Title:Uzumaki (note: Uzumaki is Japanese for “whirlpool” or “spiral”)
Genre: Lovecraftian Horror
Suggested Age: 16+ (note: Viz uses their 13+ rating, but because this manga is quite disturbing, I am using the 16+ rating)
My Rating: 9/10
Summary: The town of Kurouzu-Cho is isolated by water from the rest of the country of Japan. It is a town plagued by a “spiral curse”–a curse that can grotesquely distort those affected by it. Some are driven insane. Some are turned into snails. Some have other disturbing fates. No one in the town is spared. The story is mostly told from the POV of two high school students–Kirie Goshima and her upper-class friend Shuichi Saito, who attempt to survive the horror.
Review: Before I begin, let me give you some background. Notice I didn’t classify this as horror, but a genre called “Lovecraftian Horror”. What’s “Lovecraftian” horror, you ask? Lovecraftian horror refers to HP Lovecraft, a horror writer who lived from 1890-1937. Lovecraft didn’t just write horror, he redefined it. Most of his writings were originally published in magazines such as Weird Tales, Amazing Stories, and other sci-fi/fantasy anthology magazines. (Weird Tales is still being published today, actually) Lovecraft influenced such creators as Stephen King, Peter Straub, Arthur C. Clarke, and Neil Gaiman. In Lovecraft’s stories, the horrors didn’t just defeat his characters, it consumed his characters. His horrors were the abyss that Friedrich Nietzche warned about in his famous quote, the abyss that stares back into you if you look too long into it. Have you ever heard of Cthulu? Cthulu is a monster that was created by Lovecraft and first appeared in his story “The Call of Cthulu”, and is his most infamous creation. Cthulu was a monster with its own insane cult. Batman’s Arkham Asylum, where many of his enemies are held because they are too insane for prison, is named after the town where many of Lovecraft’s stories were set. Junji Ito is continuing in Lovecraft’s mad tradition with this manga.

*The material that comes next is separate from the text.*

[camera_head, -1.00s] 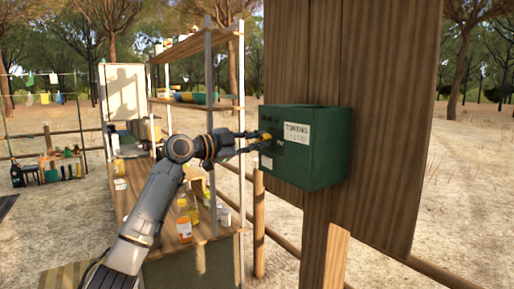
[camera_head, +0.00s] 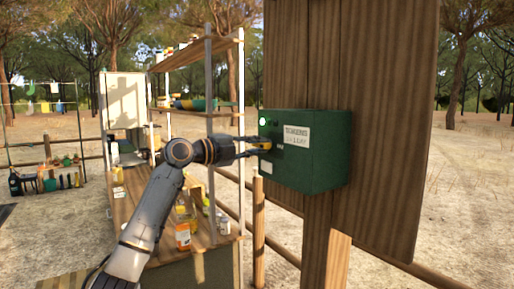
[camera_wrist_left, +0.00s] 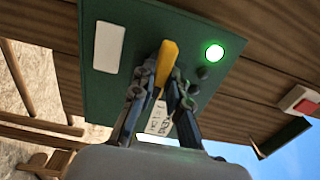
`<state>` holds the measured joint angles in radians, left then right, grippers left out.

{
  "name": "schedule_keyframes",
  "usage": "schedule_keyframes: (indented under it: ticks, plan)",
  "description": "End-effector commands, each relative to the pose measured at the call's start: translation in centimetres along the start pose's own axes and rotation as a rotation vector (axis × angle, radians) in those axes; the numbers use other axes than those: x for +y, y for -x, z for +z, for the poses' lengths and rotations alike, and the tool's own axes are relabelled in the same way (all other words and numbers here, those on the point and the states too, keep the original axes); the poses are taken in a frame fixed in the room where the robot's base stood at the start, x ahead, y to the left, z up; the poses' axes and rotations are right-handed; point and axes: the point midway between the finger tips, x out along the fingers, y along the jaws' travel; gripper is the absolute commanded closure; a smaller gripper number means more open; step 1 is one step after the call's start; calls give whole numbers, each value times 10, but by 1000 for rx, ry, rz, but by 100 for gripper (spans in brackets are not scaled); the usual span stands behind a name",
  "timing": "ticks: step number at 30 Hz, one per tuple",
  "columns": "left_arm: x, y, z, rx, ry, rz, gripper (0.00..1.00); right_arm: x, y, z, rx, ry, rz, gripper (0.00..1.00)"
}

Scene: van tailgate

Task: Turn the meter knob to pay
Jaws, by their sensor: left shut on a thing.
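The dark green meter box (camera_head: 325,168) is mounted on a wooden board and carries a white label reading TOKENS (camera_head: 297,135). Its yellow knob (camera_wrist_left: 166,62) sticks out between the fingers of my left gripper (camera_wrist_left: 168,88). In the head view the left gripper (camera_head: 262,145) reaches the box's front face from the left, shut on the knob. A round green light glows on the face, at its upper left in the head view (camera_head: 263,121) and right of the knob in the wrist view (camera_wrist_left: 215,53). My right gripper is not in view.
A wooden shelf unit (camera_head: 208,100) and a counter with bottles (camera_head: 183,232) stand to the left, close by my left arm. A wooden post (camera_head: 258,230) and rails are below the box. A red and white object (camera_wrist_left: 302,101) shows in the wrist view.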

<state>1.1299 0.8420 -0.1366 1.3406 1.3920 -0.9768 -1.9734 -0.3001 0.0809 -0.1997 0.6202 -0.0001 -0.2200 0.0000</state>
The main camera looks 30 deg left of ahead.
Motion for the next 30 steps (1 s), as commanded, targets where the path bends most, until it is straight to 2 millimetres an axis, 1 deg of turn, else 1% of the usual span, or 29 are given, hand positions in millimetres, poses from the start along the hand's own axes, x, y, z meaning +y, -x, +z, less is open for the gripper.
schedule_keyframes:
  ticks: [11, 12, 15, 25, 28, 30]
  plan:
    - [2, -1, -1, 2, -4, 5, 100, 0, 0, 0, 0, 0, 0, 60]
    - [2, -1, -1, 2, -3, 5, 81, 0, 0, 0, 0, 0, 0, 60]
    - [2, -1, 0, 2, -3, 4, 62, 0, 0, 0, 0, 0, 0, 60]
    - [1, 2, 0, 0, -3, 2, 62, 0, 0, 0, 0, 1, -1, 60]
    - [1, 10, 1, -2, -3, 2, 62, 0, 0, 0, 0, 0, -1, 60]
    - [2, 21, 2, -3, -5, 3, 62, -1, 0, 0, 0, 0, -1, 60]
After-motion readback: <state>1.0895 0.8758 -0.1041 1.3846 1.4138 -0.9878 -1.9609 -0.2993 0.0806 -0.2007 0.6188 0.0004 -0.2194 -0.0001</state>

The artwork fits the story well. It has a disturbing and surreal feel to it. This is not done for pure schlock, it has a purpose–to show how our darkest fears can drive us insane and turn us toward sinister ends.
Not even the two main characters are spared by this horror. Kirie’s own hair turns into medusa-like spirals that have hypnotic powers. While Shuichi is not personally affected by the horror, he is a witness to it, and merely being a witness drives him insane.
I do have a minor complaint. Early on, the chapters seem to have little continuity, almost making this seem like an anthology with connected stories. However, later chapters connect to the earlier ones. There is a slowly building arc, rather than one that is present from the beginning.
Is this a story, I’d recommend? Not necessarily. Lovecraftian Horror is grotesque, and not just suspenseful like Edgar Allan Poe or Ambrose Bierce, who preceded Lovecraft. I’d suggest that before you read Uzumaki, you acquaint yourself with the man who influenced it. I recommend the following stories written by Lovecraft:
- The Lurking Fear
- The Rats in the Walls
- The Nameless City
- The Dunwich Horror
- The Call of Cthulu
- The Color of Space
- The Whisperer in the Darkness
- The Shadow Over Innsmouth
If you like Stephen King, Neil Gaiman, or any of the other writers I listed above, I think this would be a great manga to check out.
Violence:(8/10)The story isn’t extremely gory, but enough to warrant caution if you can’t stomach gore.
Sexuality: some mild sexual humor.
Religion:(5/10) It’s hinted that the curse has a supernatural origin, but that origin is never explored. (Lovecraftian horror is never fully explained anyway)
Related Media: Akira’s director Katsuhiro Otomo made a live-action movie out of Uzumaki, and there’s also a virtual novel as well.